● **WORK REQUIRED**
All of the data should be output character for character, except the pictures.

● **INFORMATION SUPPLIED**

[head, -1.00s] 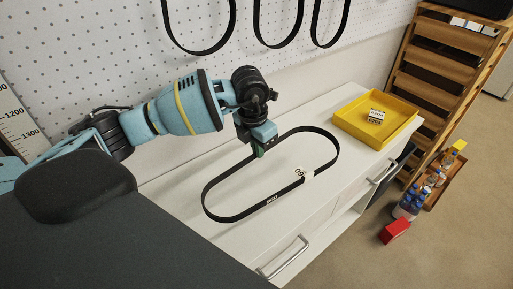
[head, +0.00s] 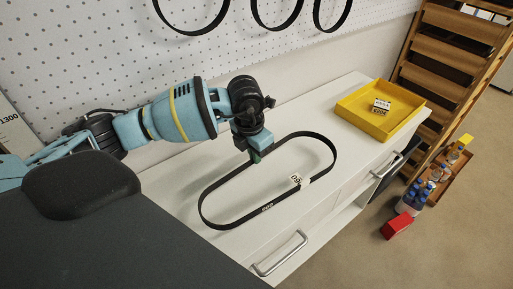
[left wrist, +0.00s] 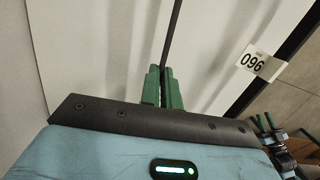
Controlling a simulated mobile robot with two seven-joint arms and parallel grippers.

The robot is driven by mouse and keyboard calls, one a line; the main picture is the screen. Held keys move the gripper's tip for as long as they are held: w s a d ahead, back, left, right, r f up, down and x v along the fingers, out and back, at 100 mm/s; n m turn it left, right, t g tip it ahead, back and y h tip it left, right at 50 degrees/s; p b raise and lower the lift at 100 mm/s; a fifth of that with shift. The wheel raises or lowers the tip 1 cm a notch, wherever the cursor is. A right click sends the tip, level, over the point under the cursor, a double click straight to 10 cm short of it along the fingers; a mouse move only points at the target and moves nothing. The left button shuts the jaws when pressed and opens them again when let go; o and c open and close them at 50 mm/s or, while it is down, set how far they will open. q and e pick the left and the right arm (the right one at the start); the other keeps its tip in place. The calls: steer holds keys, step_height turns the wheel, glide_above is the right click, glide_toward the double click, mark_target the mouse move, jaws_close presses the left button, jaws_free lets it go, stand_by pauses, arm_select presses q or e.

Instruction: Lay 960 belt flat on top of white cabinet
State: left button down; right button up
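The black 960 belt (head: 232,225) forms a long flat oval over the top of the white cabinet (head: 330,112). Its white tag (head: 298,180) is on the front strand; the tag also shows in the left wrist view (left wrist: 252,62). My left gripper (head: 256,155) is at the belt's back strand. Its green fingers (left wrist: 161,88) are shut on that strand, which runs up between them in the left wrist view. I cannot tell whether the belt touches the cabinet top or hovers just above it. My right gripper (left wrist: 264,122) shows small at the lower right of the left wrist view, its fingertips apart.
A yellow tray (head: 350,112) with a small box stands on the cabinet's far end. Other belts (head: 275,28) hang on the pegboard behind. A wooden rack (head: 440,65), bottles (head: 415,198) and a red box (head: 396,225) are on the right. The cabinet top between belt and tray is clear.

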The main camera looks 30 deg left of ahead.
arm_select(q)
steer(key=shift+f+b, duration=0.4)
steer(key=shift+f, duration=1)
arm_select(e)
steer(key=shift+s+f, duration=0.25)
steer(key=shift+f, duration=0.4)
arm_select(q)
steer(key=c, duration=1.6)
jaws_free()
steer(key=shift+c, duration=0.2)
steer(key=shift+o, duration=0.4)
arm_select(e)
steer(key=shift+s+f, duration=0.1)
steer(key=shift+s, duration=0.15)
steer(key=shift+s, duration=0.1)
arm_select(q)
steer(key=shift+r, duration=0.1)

● **RESULT BELOW**
[head, -1.00s] 
[head, +0.00s] 
[left wrist, +0.00s] 
Controlling a simulated mobile robot with two seven-joint arms and parallel grippers.

The robot is driven by mouse and keyboard calls, one a line; the main picture is the screen. Held keys move the gripper's tip for as long as they are held: w s a d ahead, back, left, right, r f up, down and x v along the fingers, out and back, at 100 mm/s; n m turn it left, right, t g tip it ahead, back and y h tip it left, right at 50 degrees/s; p b raise and lower the lift at 100 mm/s; a fifth of that with shift. The wheel raises or lowers the tip 1 cm a notch, wherever the cursor is. A right click sends the tip, level, over the point under the cursor, a double click straight to 10 cm short of it along the fingers; a mouse move only points at the target and moves nothing. The left button shuts the jaws when pressed and opens them again when let go; o and c open and close them at 50 mm/s or, while it is down, set how far they will open. q and e pick the left and the right arm (the right one at the start); the other keeps its tip in place. The calls: steer holds keys, step_height turns the wheel, glide_above is the right click, glide_toward the double click, mark_target the mouse move, jaws_close presses the left button, jaws_free lets it go, stand_by pauses, arm_select presses q or e.

Instruction: Lay 960 belt flat on top of white cabinet
State: left button down; right button up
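The black 960 belt (head: 232,225) forms a long flat oval over the top of the white cabinet (head: 330,112). Its white tag (head: 298,180) is on the front strand; the tag also shows in the left wrist view (left wrist: 252,62). My left gripper (head: 256,155) is at the belt's back strand. Its green fingers (left wrist: 161,88) are shut on that strand, which runs up between them in the left wrist view. I cannot tell whether the belt touches the cabinet top or hovers just above it. My right gripper (left wrist: 264,122) shows small at the lower right of the left wrist view, its fingertips apart.
A yellow tray (head: 350,112) with a small box stands on the cabinet's far end. Other belts (head: 275,28) hang on the pegboard behind. A wooden rack (head: 440,65), bottles (head: 415,198) and a red box (head: 396,225) are on the right. The cabinet top between belt and tray is clear.

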The main camera looks 30 deg left of ahead.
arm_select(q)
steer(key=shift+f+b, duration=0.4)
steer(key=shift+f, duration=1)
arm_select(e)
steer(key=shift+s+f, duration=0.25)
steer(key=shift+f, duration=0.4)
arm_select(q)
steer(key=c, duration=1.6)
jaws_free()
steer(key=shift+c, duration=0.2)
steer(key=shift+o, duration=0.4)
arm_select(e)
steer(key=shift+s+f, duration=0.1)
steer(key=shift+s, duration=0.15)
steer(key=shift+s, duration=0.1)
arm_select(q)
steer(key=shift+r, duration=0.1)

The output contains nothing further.